More than 50 volunteers spent part of June 1 planting a native pollinator garden on the south side of Great Patchogue Lake, turning a weekend effort into a test of whether a small shoreline project can do real work for water quality and habitat. The garden was built through a partnership between Citizens Campaign for the Environment and the Village of Patchogue, with native plants chosen to feed and shelter bees, butterflies, dragonflies and other pollinators while also helping filter polluted stormwater runoff before it reaches the lake.

The planting followed a community meeting on April 16 at the Patchogue-Medford Library, where residents were invited to weigh in on the garden plan and get involved. That public input matters because this is not just a beautification project. Citizens Campaign for the Environment has tied the effort to a wider decline in pollinator health, saying New York beekeepers report losing between 40 and 70 percent of their hives annually. The group has also pointed to more than $600,000 in pollinator-garden grants on Long Island in 2025, placing Patchogue’s project within a broader regional push.

The funding includes support from the New York Pollinator Conservation Fund, which is linked to a settlement involving Monsanto and Bayer CropScience over Roundup marketing. State environmental officials have framed pollinator work around habitat enhancement, research and monitoring, outreach and education, and best management practices, part of a strategy launched after the state formed a Pollinator Task Force in 2015 and adopted its first Pollinator Protection Plan in 2016. That backdrop makes the Patchogue garden part of a larger policy effort, not an isolated volunteer project.

AI-generated illustration
AI-generated illustration

Patchogue Lake itself, which the state also identifies as Lace Mill Pond, adds another layer of local context. The New York State Department of Environmental Conservation describes it as a 40-acre lake with a maximum depth of 7 feet, dammed in the past to provide water power for the textile industry. Informal access is available from East Second Street on the west shore, keeping the shoreline visible and in public view.

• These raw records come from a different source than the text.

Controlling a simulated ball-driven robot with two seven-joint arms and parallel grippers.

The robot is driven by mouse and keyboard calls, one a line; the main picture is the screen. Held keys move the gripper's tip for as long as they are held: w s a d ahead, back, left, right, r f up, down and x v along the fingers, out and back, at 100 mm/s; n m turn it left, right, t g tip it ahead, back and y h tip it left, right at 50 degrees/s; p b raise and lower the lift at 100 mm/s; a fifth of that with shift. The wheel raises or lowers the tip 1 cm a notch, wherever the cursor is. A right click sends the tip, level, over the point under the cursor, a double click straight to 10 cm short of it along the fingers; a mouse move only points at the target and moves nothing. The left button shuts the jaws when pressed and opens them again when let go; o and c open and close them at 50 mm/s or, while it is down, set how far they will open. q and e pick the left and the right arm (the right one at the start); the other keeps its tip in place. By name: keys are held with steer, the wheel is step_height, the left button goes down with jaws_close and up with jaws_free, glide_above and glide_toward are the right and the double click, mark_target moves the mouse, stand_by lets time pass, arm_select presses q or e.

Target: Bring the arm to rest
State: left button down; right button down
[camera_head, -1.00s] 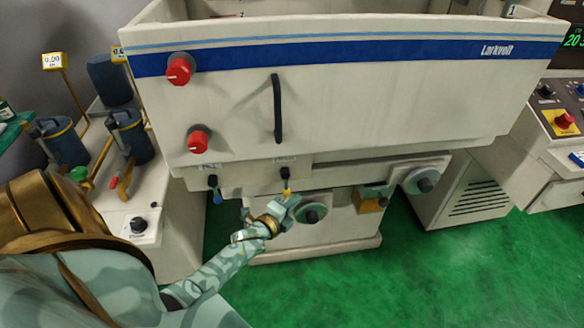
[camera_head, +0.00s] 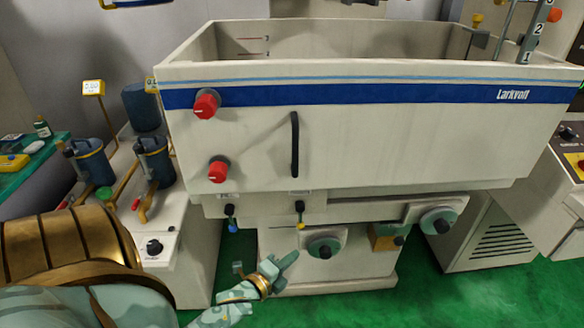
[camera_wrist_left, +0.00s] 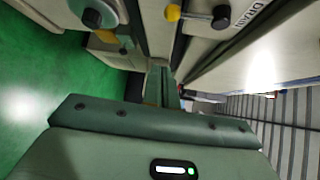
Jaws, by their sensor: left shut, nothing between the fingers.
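My left gripper (camera_head: 288,262) is shut and empty in the lower middle of the head view. It is below and apart from a black knob with a yellow tip (camera_head: 300,215) under the tank's front. In the left wrist view my left gripper (camera_wrist_left: 161,78) points toward the machine's underside. There the yellow ball (camera_wrist_left: 173,12) and a black knob (camera_wrist_left: 221,17) stand beside a label reading "DRAIN". My right gripper does not show.
The large white tank (camera_head: 350,130) with a blue stripe stands above my left gripper. Round handwheels (camera_head: 325,248) are close to its right. Pump canisters (camera_head: 153,160) stand on a white cabinet at left. Green floor (camera_head: 410,285) is open at lower right.

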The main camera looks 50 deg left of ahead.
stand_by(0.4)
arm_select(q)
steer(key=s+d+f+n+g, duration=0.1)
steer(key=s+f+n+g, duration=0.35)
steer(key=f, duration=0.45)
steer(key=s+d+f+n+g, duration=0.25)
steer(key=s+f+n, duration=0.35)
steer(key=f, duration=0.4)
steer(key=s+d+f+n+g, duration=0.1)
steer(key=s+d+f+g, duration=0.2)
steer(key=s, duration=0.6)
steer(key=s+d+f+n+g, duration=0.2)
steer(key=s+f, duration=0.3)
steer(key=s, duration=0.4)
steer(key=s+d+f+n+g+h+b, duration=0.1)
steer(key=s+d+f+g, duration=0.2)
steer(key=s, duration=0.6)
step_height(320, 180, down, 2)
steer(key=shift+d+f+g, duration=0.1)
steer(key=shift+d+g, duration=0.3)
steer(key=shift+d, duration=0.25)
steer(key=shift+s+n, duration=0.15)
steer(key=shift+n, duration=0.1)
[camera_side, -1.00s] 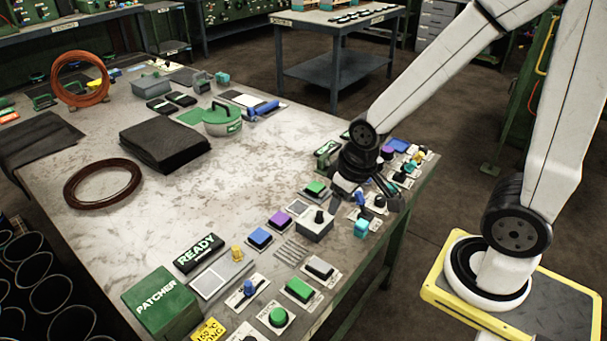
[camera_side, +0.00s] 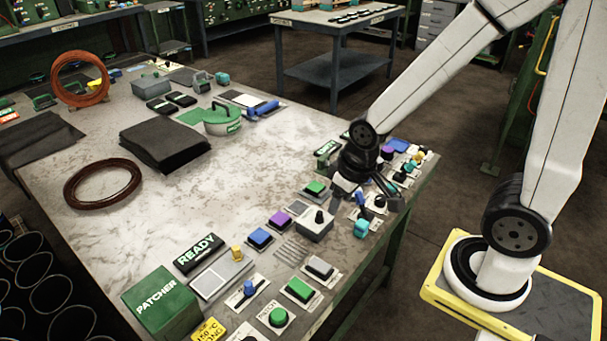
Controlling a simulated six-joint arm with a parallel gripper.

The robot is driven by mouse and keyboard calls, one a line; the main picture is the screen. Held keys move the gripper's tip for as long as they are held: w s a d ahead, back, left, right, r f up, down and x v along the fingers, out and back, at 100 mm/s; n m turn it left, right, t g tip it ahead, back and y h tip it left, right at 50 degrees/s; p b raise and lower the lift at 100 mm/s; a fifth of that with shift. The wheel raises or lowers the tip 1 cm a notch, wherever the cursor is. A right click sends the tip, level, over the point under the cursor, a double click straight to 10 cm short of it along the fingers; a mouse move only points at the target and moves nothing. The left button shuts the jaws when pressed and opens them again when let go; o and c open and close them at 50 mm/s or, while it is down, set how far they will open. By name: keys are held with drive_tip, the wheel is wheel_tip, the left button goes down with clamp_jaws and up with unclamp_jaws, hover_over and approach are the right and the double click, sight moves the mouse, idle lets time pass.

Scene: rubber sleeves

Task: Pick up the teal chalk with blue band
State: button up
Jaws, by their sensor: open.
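My gripper (camera_side: 377,203) points down over the right edge of the workbench (camera_side: 240,180), among small parts and switches. Its dark fingers are apart, and I see nothing clearly held. A small teal piece (camera_side: 361,229) stands near the bench edge, just below the fingers in the picture. Another teal bit (camera_side: 407,168) shows to the right, behind the gripper. No blue band can be made out on either, so I cannot tell which is the teal chalk with blue band. My gripper hides part of the bench there.
Close to the gripper are a grey box with a black knob (camera_side: 315,225), a green button (camera_side: 316,188), a purple block (camera_side: 279,219) and a blue block (camera_side: 260,237). A black mat stack (camera_side: 165,145) lies further left. The bench middle is clear.

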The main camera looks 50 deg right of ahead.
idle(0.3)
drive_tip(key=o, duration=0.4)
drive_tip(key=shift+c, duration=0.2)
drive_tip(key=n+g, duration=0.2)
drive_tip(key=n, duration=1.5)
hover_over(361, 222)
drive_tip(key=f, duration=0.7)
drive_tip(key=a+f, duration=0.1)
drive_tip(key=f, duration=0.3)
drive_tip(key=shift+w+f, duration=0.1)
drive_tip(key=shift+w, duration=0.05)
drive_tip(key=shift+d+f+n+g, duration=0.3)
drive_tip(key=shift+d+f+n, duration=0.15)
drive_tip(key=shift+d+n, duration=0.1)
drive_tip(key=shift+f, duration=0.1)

Village Clerk and Climate Smart Communities coordinator Lori Devlin said the village is proud to partner on a project that supports pollinators, improves water quality and enhances the natural beauty of the lake area. Adrienne Esposito of Citizens Campaign for the Environment said the effort should attract more pollinators while helping keep pollutants out of the water. The longer-term test will be whether the planting is maintained, whether the native species establish well and whether Patchogue can point to measurable gains that other Suffolk waterfront communities can replicate.